● REQUIREMENTS: Identify all lines in the data containing the string "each". Copy them out.

• • •

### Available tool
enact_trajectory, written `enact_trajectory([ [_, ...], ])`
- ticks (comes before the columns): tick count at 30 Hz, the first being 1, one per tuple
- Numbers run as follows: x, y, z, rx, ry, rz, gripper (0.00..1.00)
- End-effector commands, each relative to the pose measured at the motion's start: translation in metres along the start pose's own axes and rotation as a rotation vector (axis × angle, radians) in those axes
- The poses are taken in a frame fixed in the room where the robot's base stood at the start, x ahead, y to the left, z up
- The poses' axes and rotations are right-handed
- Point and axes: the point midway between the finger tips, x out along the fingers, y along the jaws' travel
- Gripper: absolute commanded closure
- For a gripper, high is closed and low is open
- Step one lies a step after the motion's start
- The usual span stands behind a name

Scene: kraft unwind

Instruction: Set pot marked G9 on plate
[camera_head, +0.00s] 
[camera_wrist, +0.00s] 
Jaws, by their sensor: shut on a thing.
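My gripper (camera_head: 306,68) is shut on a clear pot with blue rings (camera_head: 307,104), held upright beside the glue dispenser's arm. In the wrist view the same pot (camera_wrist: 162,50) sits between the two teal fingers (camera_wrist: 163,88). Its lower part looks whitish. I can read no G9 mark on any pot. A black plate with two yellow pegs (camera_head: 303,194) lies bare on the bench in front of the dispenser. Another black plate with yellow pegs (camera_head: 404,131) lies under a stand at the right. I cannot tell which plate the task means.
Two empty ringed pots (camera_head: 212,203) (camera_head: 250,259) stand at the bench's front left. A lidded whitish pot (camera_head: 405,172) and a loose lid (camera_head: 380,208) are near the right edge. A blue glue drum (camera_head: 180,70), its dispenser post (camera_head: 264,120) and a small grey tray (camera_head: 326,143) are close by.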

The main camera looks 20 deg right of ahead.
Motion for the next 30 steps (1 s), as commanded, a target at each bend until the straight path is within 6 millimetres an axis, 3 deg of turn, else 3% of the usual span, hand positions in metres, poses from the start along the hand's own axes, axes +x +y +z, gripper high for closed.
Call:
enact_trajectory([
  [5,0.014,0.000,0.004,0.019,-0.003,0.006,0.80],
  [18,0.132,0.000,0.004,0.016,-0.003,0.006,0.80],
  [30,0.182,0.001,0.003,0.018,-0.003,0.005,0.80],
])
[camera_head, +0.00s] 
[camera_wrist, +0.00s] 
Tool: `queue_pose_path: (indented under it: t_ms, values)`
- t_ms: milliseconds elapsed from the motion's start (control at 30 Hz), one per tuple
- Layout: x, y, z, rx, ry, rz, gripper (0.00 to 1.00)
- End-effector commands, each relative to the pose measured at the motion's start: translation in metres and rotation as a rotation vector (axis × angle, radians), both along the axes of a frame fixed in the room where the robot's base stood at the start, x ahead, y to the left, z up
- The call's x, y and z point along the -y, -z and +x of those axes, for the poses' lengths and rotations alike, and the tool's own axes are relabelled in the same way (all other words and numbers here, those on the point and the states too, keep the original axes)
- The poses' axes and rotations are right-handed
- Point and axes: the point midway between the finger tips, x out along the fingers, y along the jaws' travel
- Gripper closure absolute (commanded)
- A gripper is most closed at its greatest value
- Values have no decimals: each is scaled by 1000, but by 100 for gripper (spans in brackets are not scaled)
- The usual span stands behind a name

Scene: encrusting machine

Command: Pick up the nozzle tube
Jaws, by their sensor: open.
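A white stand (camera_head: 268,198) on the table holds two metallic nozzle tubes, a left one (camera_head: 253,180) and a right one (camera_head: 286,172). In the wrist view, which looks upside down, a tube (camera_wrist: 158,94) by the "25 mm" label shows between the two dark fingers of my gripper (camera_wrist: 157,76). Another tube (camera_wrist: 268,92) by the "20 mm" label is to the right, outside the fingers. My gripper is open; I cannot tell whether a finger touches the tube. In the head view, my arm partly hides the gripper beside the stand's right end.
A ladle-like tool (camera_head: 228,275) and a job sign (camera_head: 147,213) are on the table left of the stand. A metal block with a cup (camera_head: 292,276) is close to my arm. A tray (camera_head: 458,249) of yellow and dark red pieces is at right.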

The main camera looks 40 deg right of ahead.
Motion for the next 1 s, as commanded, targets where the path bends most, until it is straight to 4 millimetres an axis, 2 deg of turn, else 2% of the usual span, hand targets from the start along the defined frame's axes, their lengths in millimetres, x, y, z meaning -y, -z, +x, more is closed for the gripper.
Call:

• • •

● EXERCISE RESULT:
- End-effector commands, each relative to the pose measured at the motion's start: translation in metres along the start pose's own axes and rotation as a rotation vector (axis × angle, radians) in those axes
Motion for the next 30 steps (1 s), as commanded, a target at each bend until the straight path is within 6 millimetres an axis, 3 deg of turn, else 3% of the usual span, hand positions in metres, poses from the start along the hand's own axes, axes +x +y +z, gripper high for closed.
- End-effector commands, each relative to the pose measured at the motion's start: translation in metres and rotation as a rotation vector (axis × angle, radians), both along the axes of a frame fixed in the room where the robot's base stood at the start, x ahead, y to the left, z up
- Values have no decimals: each is scaled by 1000, but by 100 for gripper (spans in brackets are not scaled)

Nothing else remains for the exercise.